À 52 ans, Jagr est toujours actif et a récolté quatre points en 15 matchs avec Kladno, équipe qui lui appartient dans l’Extraliga tchèque. En est-il à ses derniers milles?

« J’aime toujours le hockey. En fait, je risque d’aimer le hockey jusqu’à ma mort, a-t-il indiqué. Mais je suis très religieux. Depuis que j’ai commencé à aller à l’église régulièrement, je n’ai plus la faim d’être le meilleur. Je l’ai perdue.

« Maintenant, l’important est de rendre les gens heureux autour de moi. Avec cette attitude, il est difficile pour moi de sauter sur la glace. Je peux y aller pour avoir du plaisir, mais si tu veux à tout prix gagner et être compétitif, tu dois avoir ‘’l’extra’’. Je ne l’ai plus. »

À défaut d’être autant motivé qu’à l’époque, Jagr a gardé son sens du jeu.
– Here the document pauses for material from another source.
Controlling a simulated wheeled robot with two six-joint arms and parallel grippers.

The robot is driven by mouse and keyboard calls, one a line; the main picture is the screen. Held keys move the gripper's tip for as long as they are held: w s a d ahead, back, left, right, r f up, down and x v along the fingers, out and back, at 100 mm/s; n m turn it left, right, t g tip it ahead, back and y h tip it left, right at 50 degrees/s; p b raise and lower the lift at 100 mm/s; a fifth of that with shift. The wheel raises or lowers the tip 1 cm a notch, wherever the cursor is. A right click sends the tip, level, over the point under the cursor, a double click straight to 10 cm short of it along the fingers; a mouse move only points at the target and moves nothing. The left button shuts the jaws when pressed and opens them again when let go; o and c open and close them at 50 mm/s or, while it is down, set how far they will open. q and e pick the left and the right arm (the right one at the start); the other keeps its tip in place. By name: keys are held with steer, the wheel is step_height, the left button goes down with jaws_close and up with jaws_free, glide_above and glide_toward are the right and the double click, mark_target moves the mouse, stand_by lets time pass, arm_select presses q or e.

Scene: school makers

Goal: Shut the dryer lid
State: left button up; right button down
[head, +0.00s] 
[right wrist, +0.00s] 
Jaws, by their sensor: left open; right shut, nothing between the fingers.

« Au moment que tu pensais que ta journée était terminée, il arrivait pour te parler de quelque chose », a raconté l’entraîneur-chef des Rangers Peter Laviolette, qui a dirigé Jagr avec les Flyers de Philadelphie en 2011-12. « Tu pensais à ce qu’il te disait et ça finissait par avoir un impact sur ce que tu allais faire à l’avenir. Il est une bonne tête de hockey, il est très brillant.

« Il a été un joueur d’impact très longtemps dans la LNH. C’est assurément mérité que son numéro soit retiré. »

Ce sera une occasion de boucler la boucle non seulement pour Jagr et ses anciens coéquipiers, mais aussi pour les actuels Penguins et les partisans qui attendent ce moment depuis longtemps.

« J’ai vu à quel point il représente beaucoup pour l’équipe et la ville. Il a eu un grand impact. Je me sens privilégié à l’idée de voir son chandail dans les hauteurs de l’aréna, dimanche. Ce sera une soirée spéciale pour tout le monde », a conclu Crosby.